Credit: Reuters/Chip East/Files
Investor Carl Icahn speaks at the Wall Street Journal Deals & Deal Makers conference at the New York Stock Exchange in this June 27, 2007 file photograph.
Unnerved by Icahn's prognosis, investors pushed stocks lower. The S&P 500, which was trading near unchanged before Icahn spoke, closed down 0.4 percent.
'I am very cautious on equities today. This market could easily have a big drop,' Icahn said.
He said share buybacks are driving results, not profitability.
'Very simplistically put, a lot of the earnings are a mirage,' Icahn told the Reuters Global Investment Outlook Summit. 'They are not coming because the companies are well run but because of low interest rates.'
He also hinted at his ongoing plan for Apple Inc, the most valuable U.S. company by market value, saying he does not want to fight with management at the iPhone giant but has no plans to walk away from his investment.

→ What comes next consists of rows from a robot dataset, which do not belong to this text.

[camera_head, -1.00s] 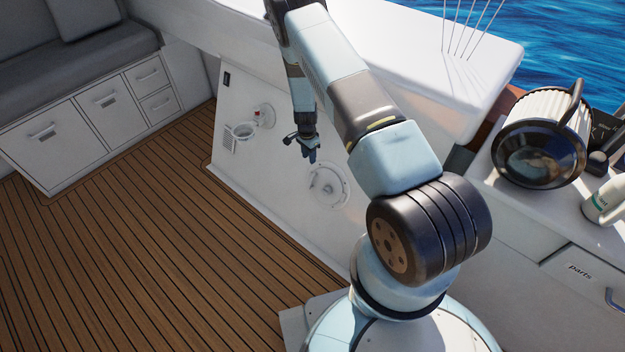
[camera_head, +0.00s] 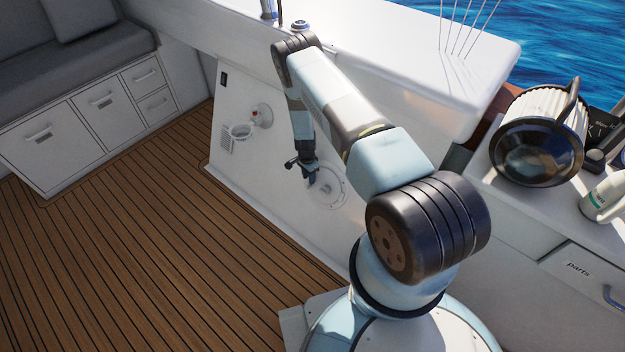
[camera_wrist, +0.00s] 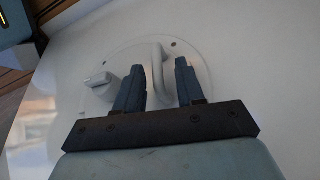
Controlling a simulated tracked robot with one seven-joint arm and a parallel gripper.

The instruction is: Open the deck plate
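The deck plate (camera_head: 333,193) is a round white plate set in the slanted white panel, partly hidden behind my gripper in the head view. In the wrist view the plate (camera_wrist: 110,55) shows a raised white handle (camera_wrist: 157,70) and a small white knob or latch (camera_wrist: 98,80) to its left. My gripper (camera_head: 313,180) is in front of the plate's upper left part. In the wrist view my gripper (camera_wrist: 157,80) is open, its two dark fingers apart. The handle appears between the fingers; I cannot tell whether they touch it.
A wooden deck (camera_head: 150,240) lies clear at left.

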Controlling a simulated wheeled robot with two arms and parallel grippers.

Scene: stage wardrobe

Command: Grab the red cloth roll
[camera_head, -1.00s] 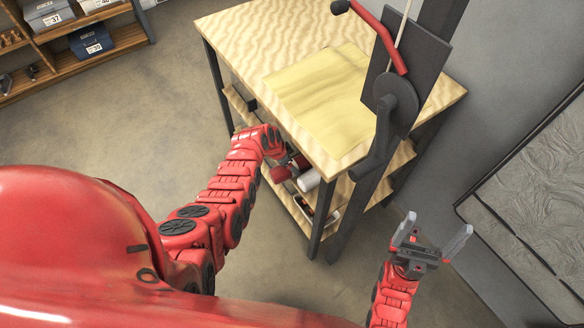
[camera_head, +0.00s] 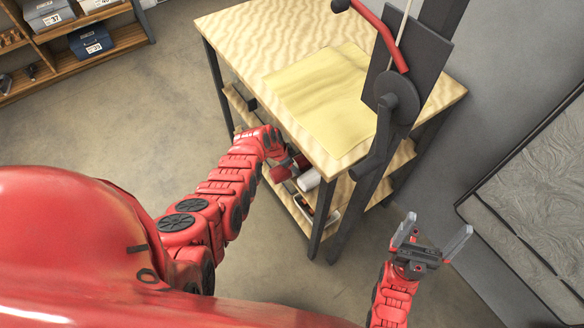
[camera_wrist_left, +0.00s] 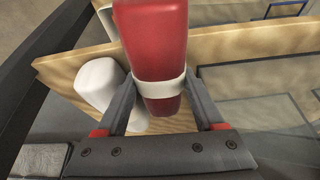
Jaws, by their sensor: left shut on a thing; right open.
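The red cloth roll (camera_wrist_left: 155,40) has a white band around it and stands between the two fingers of my left gripper (camera_wrist_left: 160,95) in the left wrist view. The fingers are shut on it at about the band. In the head view, my left arm reaches to the shelf under the table, and the red roll (camera_head: 279,173) shows small at its end. My left fingertips are mostly hidden there. My right gripper (camera_head: 432,240) is open and empty, over the floor to the right of the table.
White rolls (camera_head: 308,180) lie right beside the red one, and one (camera_wrist_left: 98,84) shows in the wrist view. The table top (camera_head: 235,35) overhangs the wooden shelf (camera_wrist_left: 240,80). A dark table leg (camera_head: 322,215) stands close to the right. The floor at left is clear.

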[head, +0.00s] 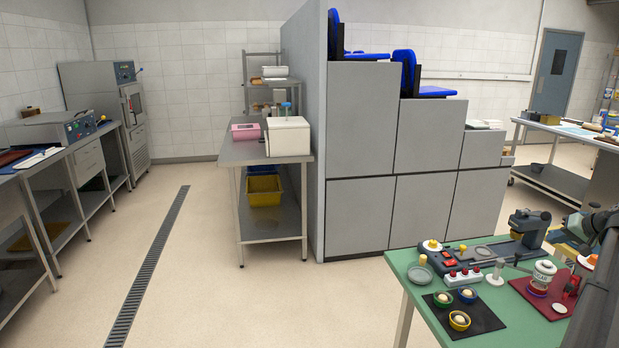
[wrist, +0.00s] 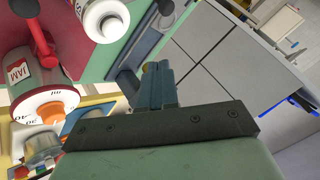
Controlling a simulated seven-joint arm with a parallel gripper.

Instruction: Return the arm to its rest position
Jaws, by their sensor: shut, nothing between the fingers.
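My gripper (wrist: 156,85) shows in the wrist view with its blue-grey fingers together and nothing between them. Parts of my arm show at the right edge of the head view, over the right end of the green-topped table (head: 418,300). The fingers look apart from both. The arm's full pose is not visible in these frames.
The green table holds a black mat (head: 481,322) with several small cups, a red mat (head: 533,300), a white-and-red canister (head: 543,274) and a dark device (head: 528,226). Grey stepped cabinets (head: 363,125) stand behind it. Open floor (head: 230,300) lies to the left.

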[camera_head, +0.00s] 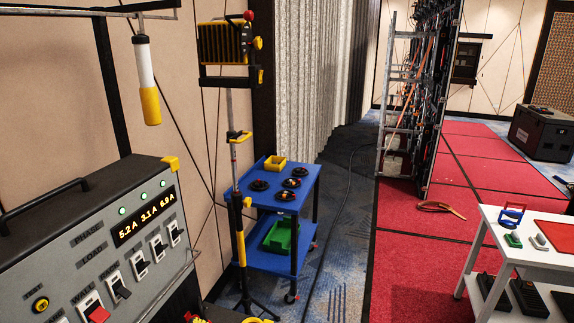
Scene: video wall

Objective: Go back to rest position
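My gripper and arm do not show clearly in the head view, so I cannot see the gripper's position or whether it holds anything. The task names no other object.
A grey control panel (85,250) with switches and a lit display fills the lower left. A white-and-yellow handle (147,82) hangs above it. Beyond stand a lamp stand (239,210) and a blue cart (308,182). A white table (489,214) is at right; red floor (408,240) lies between.

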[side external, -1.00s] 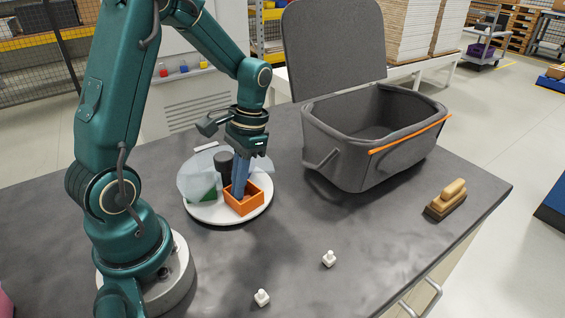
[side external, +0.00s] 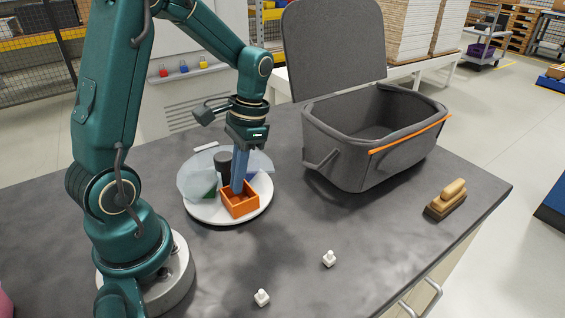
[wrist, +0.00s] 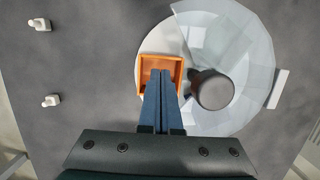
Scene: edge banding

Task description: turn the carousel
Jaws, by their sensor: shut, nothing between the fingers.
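The carousel is a round white turntable (side external: 202,213) on the dark worktop, with a dark grey post (side external: 223,160) at its middle and a translucent pale cover (side external: 190,180) around part of it. An orange open-topped box (side external: 241,207) sits on its front right part. The turntable also shows in the wrist view (wrist: 158,42), with the orange box (wrist: 148,64) left of the post. My gripper (side external: 238,190) points down with its blue fingers shut, the tips inside or just over the orange box. Whether they touch its wall is hidden. A green piece (side external: 208,192) shows behind the cover.
A large grey bin (side external: 345,155) with its lid up stands right of the carousel. A wooden brush (side external: 447,199) lies at the right, and two small white pieces (side external: 329,259) stand in front. A white strip (wrist: 278,89) lies beside the carousel. The front worktop is mostly clear.

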Shares of Apple closed down 1.2 percent at $518.92; they were trading at $523.11 before Icahn's remarks. Icahn said he still thinks Apple's stock price is undervalued and said the company's CEO, Tim Cook, feels the same way.
Icahn, who runs Icahn Enterprises, a diversified holding company, is urging Apple to buy back $150 billion worth of shares. The company has not committed to that. Icahn owns approximately 0.4 percent of Apple's outstanding shares, according to Thomson Reuters data.
Icahn said that he and Cook are friendly, but he still spoke critically. 'Apple is not a bank and it should not be run like a bank because investors did not invest in a bank,' he said. 'Apple has all this money, they should be using it.'
Known for decades of strong-arm tactics, including proxy fights, Icahn was diplomatically vague about exactly how he planned to proceed in his efforts with Apple. He did joke that if Reuters reporters had joined him for a cocktail, he might have said more.
The 77-year-old investor's views on markets and individual companies are widely followed in light of the strong returns he has generated.
Icahn said that in the last five years, investors who bought shares of companies in which his firm took seats on the board of directors and held the shares as long as an Icahn representative stayed on those boards would have earned 28 percent on an annualized basis.
Icahn is known as one of the market's most powerful activist investors. But he said he and his colleagues do not want to micro-manage corporations. He prefers to speak with top management and 'set up parameters' for performance, such as return on equity or performance against competitors.
'Boards should be keeping the CEO accountable,' Icahn said, adding, 'that's what a board should do.'
Activism has become a hot-button topic in the hedge fund industry this year, in part because returns at activist funds are roughly 14 percent, nearly twice as strong as gains at the average hedge fund.
While he pointed to a handful of managers who practice activism well, Icahn took a swipe against William Ackman, whose Pershing Square Capital Management is one of the industry's biggest activist managers, with average annual returns of 20 percent over the last decade.
'What we don't do is exactly what Ackman does do. We may have an idea, but we never push it,' Icahn said.
Ackman and Icahn have engaged in a very public battle on their opposing views of Herbalife, the nutrition and supplements company. Ackman took a large short position in Herbalife, while Icahn bet the company's share price will rise, which in fact it has.
Ackman also made waves in his aggressive push to overhaul retailer J.C. Penney, but finally sold his 18 percent stake in the company earlier this year, losing hundreds of millions of dollars, after his campaign failed.
But Icahn sang the praises of other activists, including Keith Meister, his one-time lieutenant who now manages Corvex Capital. Jeff Ubben's ValueAct, which was instrumental in forcing change at Microsoft, also got high marks, as did Daniel Loeb, whose Third Point, won big at Yahoo where he helped install Marissa Mayer as CEO last year.
Icahn said he had looked at investing in Microsoft but did not, declining to give a reason.